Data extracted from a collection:
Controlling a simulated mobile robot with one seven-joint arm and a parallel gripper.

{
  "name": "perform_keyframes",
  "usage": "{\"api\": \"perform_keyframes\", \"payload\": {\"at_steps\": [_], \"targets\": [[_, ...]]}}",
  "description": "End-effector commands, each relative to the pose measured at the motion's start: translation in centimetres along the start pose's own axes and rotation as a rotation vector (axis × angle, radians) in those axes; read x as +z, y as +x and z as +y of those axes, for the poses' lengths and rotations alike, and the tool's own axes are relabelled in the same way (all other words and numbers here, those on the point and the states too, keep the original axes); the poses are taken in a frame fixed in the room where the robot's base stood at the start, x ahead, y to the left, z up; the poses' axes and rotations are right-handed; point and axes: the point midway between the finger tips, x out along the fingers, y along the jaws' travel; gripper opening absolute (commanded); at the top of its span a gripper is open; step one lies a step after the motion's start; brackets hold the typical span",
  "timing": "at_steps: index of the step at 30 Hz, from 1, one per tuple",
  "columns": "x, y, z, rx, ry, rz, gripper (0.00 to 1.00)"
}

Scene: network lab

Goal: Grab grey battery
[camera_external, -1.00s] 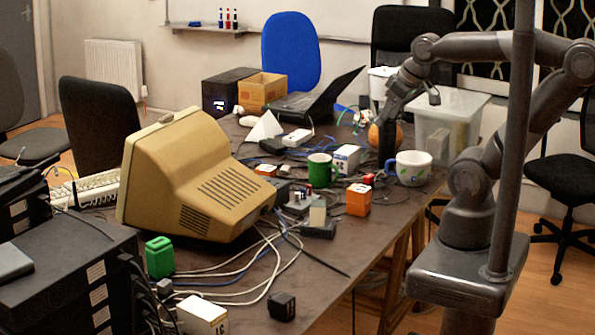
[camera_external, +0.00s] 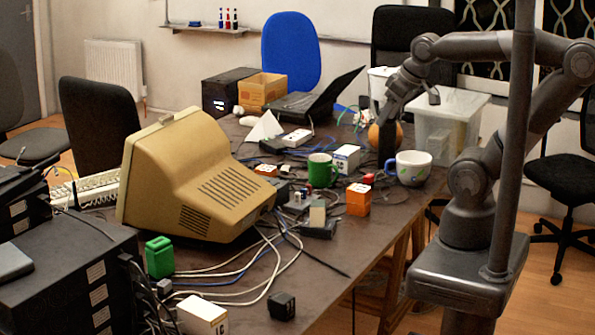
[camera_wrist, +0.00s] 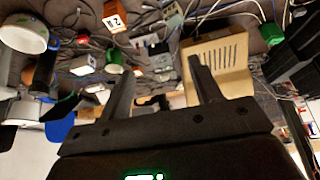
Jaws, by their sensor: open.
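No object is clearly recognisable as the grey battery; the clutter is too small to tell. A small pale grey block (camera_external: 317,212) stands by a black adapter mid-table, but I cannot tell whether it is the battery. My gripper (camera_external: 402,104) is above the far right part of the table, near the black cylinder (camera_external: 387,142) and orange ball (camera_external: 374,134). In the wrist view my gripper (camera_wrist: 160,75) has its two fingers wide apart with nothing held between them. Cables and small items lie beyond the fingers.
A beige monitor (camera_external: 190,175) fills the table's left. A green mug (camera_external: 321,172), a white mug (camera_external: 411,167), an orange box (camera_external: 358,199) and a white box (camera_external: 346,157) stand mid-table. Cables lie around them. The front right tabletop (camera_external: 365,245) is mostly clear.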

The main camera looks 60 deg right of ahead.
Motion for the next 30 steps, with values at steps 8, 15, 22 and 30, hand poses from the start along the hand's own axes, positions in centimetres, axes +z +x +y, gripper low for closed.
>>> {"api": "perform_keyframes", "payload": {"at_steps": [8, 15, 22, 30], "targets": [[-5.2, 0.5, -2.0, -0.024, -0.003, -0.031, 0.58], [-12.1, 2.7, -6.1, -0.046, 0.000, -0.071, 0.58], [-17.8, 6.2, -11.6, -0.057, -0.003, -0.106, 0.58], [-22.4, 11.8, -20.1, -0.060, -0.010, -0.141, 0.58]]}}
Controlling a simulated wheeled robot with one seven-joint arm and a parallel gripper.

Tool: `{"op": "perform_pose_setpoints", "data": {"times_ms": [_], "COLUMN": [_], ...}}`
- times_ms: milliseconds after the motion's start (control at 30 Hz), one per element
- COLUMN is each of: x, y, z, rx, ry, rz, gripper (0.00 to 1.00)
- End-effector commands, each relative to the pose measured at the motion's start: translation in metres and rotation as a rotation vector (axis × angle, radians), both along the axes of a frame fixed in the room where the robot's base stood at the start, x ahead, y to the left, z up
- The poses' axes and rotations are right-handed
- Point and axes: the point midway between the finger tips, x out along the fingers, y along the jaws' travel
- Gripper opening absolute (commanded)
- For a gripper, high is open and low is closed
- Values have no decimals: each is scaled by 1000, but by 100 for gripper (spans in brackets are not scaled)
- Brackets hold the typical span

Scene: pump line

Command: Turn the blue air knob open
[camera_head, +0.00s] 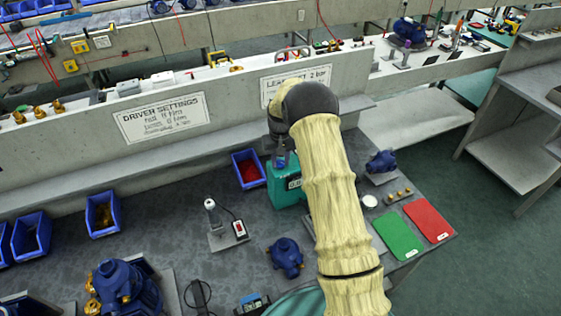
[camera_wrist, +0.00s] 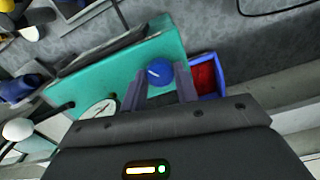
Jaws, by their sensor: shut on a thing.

- [SHORT EXERCISE]:
Exactly reproduce the stretch from the line with "Jaws, by their sensor: open." through the line with "- COLUMN is", including both ends and nothing else.

- [SOLUTION TO THE PROBLEM]:
Jaws, by their sensor: open.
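No object is clearly recognisable as the grey battery; the clutter is too small to tell. A small pale grey block (camera_external: 317,212) stands by a black adapter mid-table, but I cannot tell whether it is the battery. My gripper (camera_external: 402,104) is above the far right part of the table, near the black cylinder (camera_external: 387,142) and orange ball (camera_external: 374,134). In the wrist view my gripper (camera_wrist: 160,75) has its two fingers wide apart with nothing held between them. Cables and small items lie beyond the fingers.
A beige monitor (camera_external: 190,175) fills the table's left. A green mug (camera_external: 321,172), a white mug (camera_external: 411,167), an orange box (camera_external: 358,199) and a white box (camera_external: 346,157) stand mid-table. Cables lie around them. The front right tabletop (camera_external: 365,245) is mostly clear.

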The main camera looks 60 deg right of ahead.
Motion for the next 30 steps, with values at steps 8, 15, 22 and 30, hand poses from the start along the hand's own axes, positions in centimetres, axes +z +x +y, gripper low for closed.
>>> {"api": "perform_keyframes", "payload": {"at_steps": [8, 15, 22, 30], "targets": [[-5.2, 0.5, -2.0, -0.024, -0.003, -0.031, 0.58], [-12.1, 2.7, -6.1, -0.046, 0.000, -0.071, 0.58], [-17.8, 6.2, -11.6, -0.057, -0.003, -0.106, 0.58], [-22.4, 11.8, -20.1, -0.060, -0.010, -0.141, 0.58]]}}
Controlling a simulated wheeled robot with one seven-joint arm and a parallel gripper.

Tool: `{"op": "perform_pose_setpoints", "data": {"times_ms": [_], "COLUMN": [_], ...}}`
- times_ms: milliseconds after the motion's start (control at 30 Hz), one per element
- COLUMN is each of: x, y, z, rx, ry, rz, gripper (0.00 to 1.00)

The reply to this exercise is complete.